Slow living: Gaya hidup santai mengerem rutinitas

Gaya hidup slow living menekankan tentang melakukan segala sesuatu dengan kecepatan yang tepat.

Ilustrasi./Foto geralt/Pixabay.com

Dunia saat ini seakan bergerak sangat cepat. Setelah lelah beristirahat di malam hari, bangun tidur kita harus kembali bergegas pergi ke kantor, sekolah, atau aktivitas lainnya. Perjalanan dari rumah ke tempat beraktivitas pun ditempuh dengan perjuangan.

Jika naik kendaraan umum, seperti kereta atau bus, orang-orang saling berebut masuk dan keluar. Di dalam kereta atau bus yang melaju, saat jam-jam sibuk, mereka berdesak-desakan. Jika naik kendaraan pribadi, mobil atau sepeda motor, macet menjadi makanan sehari-hari. Lalu, seperti beradu balap bila jalanan agak longgar.

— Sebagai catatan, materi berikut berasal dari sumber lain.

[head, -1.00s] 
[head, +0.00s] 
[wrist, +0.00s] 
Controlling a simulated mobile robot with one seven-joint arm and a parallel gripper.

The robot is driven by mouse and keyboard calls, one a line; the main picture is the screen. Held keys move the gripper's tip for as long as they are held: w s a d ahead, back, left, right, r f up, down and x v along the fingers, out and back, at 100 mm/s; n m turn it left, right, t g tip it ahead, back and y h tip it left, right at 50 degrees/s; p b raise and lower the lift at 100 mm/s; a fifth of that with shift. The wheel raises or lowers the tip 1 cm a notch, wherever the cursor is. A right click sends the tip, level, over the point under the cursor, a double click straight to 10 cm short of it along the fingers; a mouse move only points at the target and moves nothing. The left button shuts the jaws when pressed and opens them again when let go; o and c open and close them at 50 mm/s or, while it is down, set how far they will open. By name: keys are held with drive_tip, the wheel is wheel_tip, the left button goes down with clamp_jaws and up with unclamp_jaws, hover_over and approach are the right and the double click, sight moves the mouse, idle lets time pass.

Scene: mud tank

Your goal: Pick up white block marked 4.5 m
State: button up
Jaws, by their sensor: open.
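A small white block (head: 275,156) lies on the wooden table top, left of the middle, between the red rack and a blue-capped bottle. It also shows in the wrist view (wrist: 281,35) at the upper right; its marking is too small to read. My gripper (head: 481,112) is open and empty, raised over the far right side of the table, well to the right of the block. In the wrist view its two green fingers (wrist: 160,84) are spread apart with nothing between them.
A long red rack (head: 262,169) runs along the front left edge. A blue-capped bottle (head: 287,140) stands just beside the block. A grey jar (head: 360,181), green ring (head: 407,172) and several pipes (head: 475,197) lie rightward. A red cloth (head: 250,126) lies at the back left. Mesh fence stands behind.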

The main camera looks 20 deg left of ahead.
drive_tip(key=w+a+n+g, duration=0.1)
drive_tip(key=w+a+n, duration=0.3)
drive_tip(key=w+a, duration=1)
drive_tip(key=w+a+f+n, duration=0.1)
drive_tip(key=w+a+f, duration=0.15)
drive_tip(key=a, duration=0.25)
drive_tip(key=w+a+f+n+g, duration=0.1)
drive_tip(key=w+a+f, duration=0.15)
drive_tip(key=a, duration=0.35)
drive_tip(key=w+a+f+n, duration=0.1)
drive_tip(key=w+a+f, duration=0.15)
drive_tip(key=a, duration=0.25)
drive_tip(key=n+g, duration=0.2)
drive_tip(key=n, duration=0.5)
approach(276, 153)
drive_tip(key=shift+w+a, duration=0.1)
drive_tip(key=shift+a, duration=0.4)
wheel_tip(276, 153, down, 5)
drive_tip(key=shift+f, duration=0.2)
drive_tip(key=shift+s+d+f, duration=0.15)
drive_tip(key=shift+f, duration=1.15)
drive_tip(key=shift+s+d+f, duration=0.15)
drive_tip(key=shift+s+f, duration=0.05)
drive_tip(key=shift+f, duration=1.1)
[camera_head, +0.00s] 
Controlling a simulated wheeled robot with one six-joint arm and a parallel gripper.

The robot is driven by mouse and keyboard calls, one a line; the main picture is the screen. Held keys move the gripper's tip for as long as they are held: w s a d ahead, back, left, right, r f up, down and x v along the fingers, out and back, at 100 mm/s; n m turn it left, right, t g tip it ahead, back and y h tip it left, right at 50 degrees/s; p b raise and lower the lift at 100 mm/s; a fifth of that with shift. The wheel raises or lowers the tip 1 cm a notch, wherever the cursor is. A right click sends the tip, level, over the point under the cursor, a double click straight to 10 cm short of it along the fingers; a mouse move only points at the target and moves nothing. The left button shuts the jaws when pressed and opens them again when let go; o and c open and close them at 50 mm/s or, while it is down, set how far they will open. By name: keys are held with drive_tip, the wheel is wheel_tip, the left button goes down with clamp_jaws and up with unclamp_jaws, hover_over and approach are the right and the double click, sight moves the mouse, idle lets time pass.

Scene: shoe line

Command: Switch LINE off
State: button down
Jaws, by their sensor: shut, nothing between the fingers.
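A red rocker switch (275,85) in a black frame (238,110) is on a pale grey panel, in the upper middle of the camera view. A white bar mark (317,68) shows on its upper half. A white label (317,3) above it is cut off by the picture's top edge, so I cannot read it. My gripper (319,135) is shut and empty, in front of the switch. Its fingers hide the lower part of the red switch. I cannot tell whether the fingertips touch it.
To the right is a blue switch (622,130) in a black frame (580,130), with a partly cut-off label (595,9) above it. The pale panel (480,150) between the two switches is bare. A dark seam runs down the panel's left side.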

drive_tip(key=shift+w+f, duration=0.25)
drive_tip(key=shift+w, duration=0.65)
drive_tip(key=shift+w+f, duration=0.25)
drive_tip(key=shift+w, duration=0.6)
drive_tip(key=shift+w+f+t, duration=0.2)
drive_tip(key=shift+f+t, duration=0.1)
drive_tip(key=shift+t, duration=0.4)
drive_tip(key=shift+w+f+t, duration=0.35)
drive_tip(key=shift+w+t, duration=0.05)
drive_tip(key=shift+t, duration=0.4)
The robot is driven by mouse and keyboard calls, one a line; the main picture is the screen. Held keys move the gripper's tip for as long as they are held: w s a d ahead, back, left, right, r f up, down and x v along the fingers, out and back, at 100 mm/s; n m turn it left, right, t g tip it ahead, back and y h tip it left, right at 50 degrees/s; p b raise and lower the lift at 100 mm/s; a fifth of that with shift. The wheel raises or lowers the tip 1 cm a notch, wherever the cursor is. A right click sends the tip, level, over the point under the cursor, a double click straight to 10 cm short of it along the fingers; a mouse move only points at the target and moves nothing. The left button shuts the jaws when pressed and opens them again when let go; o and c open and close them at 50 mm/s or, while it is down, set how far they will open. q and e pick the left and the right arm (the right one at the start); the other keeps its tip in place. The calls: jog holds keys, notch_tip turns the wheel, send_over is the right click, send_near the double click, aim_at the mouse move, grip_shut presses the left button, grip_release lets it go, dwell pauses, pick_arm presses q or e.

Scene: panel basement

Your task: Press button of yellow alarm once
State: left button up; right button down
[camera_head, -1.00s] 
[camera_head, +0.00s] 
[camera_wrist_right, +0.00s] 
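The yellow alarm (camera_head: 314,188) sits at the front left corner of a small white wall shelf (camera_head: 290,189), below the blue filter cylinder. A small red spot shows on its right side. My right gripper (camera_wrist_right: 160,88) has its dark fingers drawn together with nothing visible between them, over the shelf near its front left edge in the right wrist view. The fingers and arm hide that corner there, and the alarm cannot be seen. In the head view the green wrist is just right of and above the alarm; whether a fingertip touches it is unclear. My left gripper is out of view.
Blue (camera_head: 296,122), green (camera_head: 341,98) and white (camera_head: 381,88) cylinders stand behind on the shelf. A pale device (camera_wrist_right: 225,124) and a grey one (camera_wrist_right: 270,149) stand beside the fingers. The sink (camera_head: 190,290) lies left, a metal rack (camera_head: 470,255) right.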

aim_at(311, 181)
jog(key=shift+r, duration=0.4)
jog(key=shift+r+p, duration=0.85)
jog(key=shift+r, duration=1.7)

Kehidupan yang serba terburu-buru itu bisa berdampak buruk. Menurut American Psychological Association (APA), seperti dikutip dari Newsweek, menghadapi tekanan terus-menerus bisa menyebabkan stres kronis, masalah kesehatan fisik dan mental, termasuk depresi, kecemasan, masalah pencernaan, sakit kepala, tekanan darah tinggi, gangguan tidur, serta problem konsentrasi.

Akhirnya, alih-alih menghindar dari kehidupan yang serba kilat, sebagian orang menerapkan gaya hidup slow living—menjalani kehidupan dengan lambat dan santai.

Slow living berarti (hidup) melambat dan berpikir dua kali sebelum melakukan sesuatu,” ujar pendiri Strolling of the Heifers, Orly Munzing kepada HuffPost.